### PROBLEM DETAILS
Search the records below for the word "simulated" and show every line where it occurs.
** START **
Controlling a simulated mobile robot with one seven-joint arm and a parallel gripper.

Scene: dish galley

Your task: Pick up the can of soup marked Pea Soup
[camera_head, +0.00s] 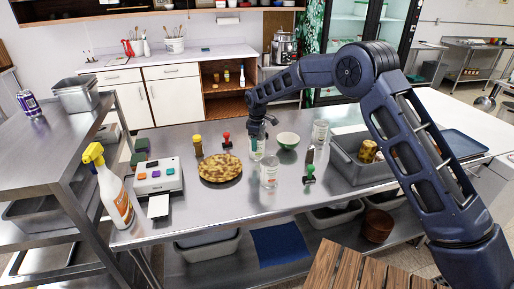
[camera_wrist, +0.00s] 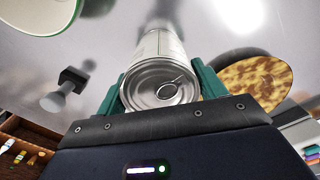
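A can (camera_head: 257,148) with a pale, green-edged label is upright on the steel table below my gripper (camera_head: 262,127). In the wrist view the can (camera_wrist: 160,85) shows its silver ring-pull lid between the two green fingers of my gripper (camera_wrist: 162,96). The fingers flank the can closely; I cannot tell whether they press on it. The writing on its label is too small to read, so I cannot confirm Pea Soup. Another pale can or jar (camera_head: 269,173) stands just in front of it, and a clear jar (camera_head: 320,132) stands to the right.
A green-topped stamp (camera_head: 309,174) is front right. A grey bin (camera_head: 345,160) stands further right. A spray bottle (camera_head: 113,195) is at the table's left end.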

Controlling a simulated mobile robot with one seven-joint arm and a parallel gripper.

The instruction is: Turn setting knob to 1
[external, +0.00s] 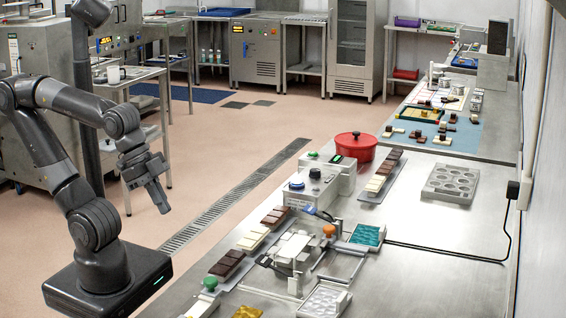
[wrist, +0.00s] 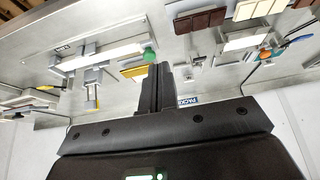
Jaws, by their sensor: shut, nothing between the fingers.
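A small black knob (external: 315,173) sits on top of a light grey box on the steel bench; it looks like the setting knob, but its marks are too small to read. A blue button (external: 297,185) is on the same box. My gripper (external: 163,205) hangs at the left of the external view, pointing down, over the floor side of the bench and well apart from the knob. In the wrist view my gripper's fingers (wrist: 158,68) are together and empty. I cannot make out the black knob in the wrist view.
Chocolate bars (external: 226,265) lie along the bench's near edge. A red lidded pot (external: 356,146) stands behind the box. A green knob (external: 210,283) is at the front; a green knob also shows in the wrist view (wrist: 150,55). A grey mould (external: 450,183) lies right, with clear bench around it.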

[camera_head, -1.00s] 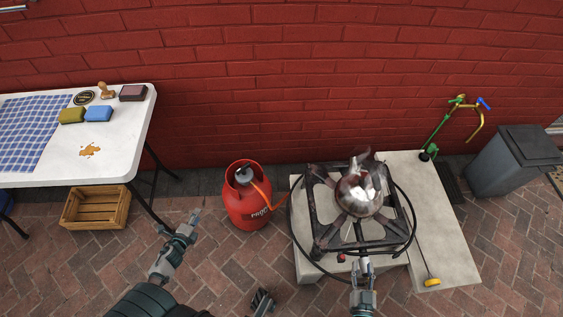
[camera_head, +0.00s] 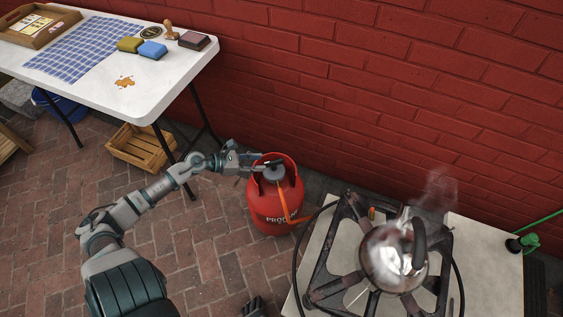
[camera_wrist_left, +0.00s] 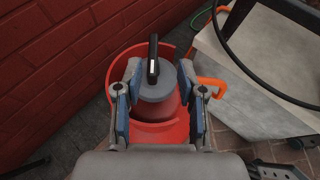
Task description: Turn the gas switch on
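The red gas bottle (camera_head: 277,207) stands on the brick paving between the table and the stove. Its grey regulator (camera_head: 274,174) sits on top inside the red collar, with a black switch lever on it. In the left wrist view the black switch (camera_wrist_left: 153,58) stands up from the round grey regulator (camera_wrist_left: 157,88). My left gripper (camera_head: 256,162) reaches in from the left at the bottle's top. In the left wrist view its open fingers (camera_wrist_left: 157,80) stand apart on either side of the regulator and switch. Contact cannot be told.
A steaming metal kettle (camera_head: 393,257) stands on the black gas stove (camera_head: 332,275) to the right. An orange hose (camera_head: 298,219) leaves the bottle toward the stove. The white table (camera_head: 180,70) and a wooden crate (camera_head: 139,148) are at left. Red brick wall (camera_head: 330,85) is behind.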

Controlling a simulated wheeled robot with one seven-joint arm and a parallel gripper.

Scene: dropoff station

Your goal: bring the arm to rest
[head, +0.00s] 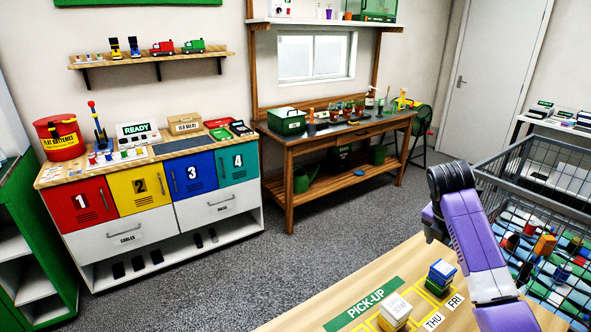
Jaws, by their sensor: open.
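My arm (474,238) rises from the lower right of the head view, in front of the wire cage and over the right end of the pick-up counter. It is purple and pale grey, with a dark joint (451,178) at its bent top. Beyond that joint, a short purple and dark part folds down behind the near link. My gripper cannot be made out; the near link seems to hide it. Nothing is seen held.
A wooden pick-up counter (300,318) bears small boxes (441,272) close left of my arm. A wire cage (497,183) with many items stands close right. Numbered lockers (142,189) and a workbench (284,150) are farther back. Grey floor (330,235) between is clear.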

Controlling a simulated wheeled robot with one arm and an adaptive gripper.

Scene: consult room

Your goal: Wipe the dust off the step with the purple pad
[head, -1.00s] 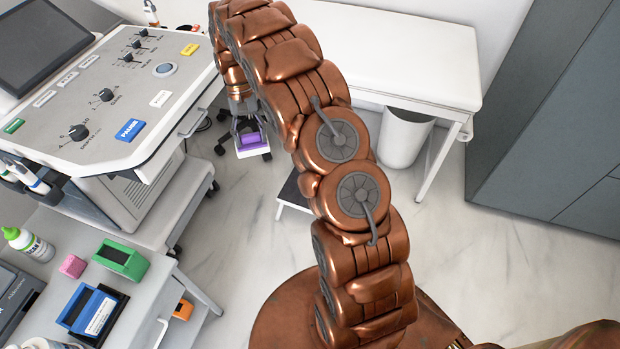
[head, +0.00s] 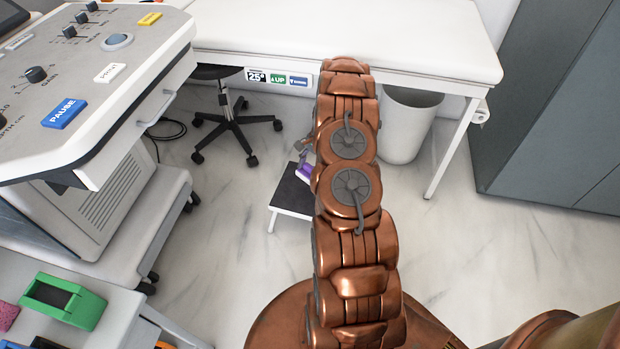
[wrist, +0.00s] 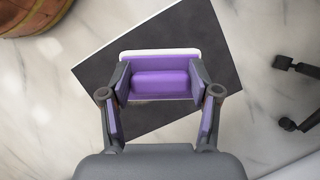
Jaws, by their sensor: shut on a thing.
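My gripper (wrist: 160,84) is shut on the purple pad (wrist: 160,58), which has a white edge along its far side. The step (wrist: 200,30) has a dark top and lies beyond the pad in the wrist view; its middle is covered by pad and fingers. In the head view the step (head: 291,196) stands on the floor with a white frame, its right part hidden by my arm. A bit of purple (head: 304,168) shows over its back edge beside my arm.
A wheeled stool (head: 235,125) stands behind the step. The white couch (head: 340,30) and a bin (head: 408,125) are at the back. A machine on a cart (head: 90,130) stands left, with a green box (head: 62,300) at front left.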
** END **
### WRITTEN RESPONSE
Controlling a simulated mobile robot with one seven-joint arm and a parallel gripper.
Controlling a simulated mobile robot with one seven-joint arm and a parallel gripper.
Controlling a simulated wheeled robot with one seven-joint arm and a parallel gripper.
Controlling a simulated wheeled robot with one arm and an adaptive gripper.

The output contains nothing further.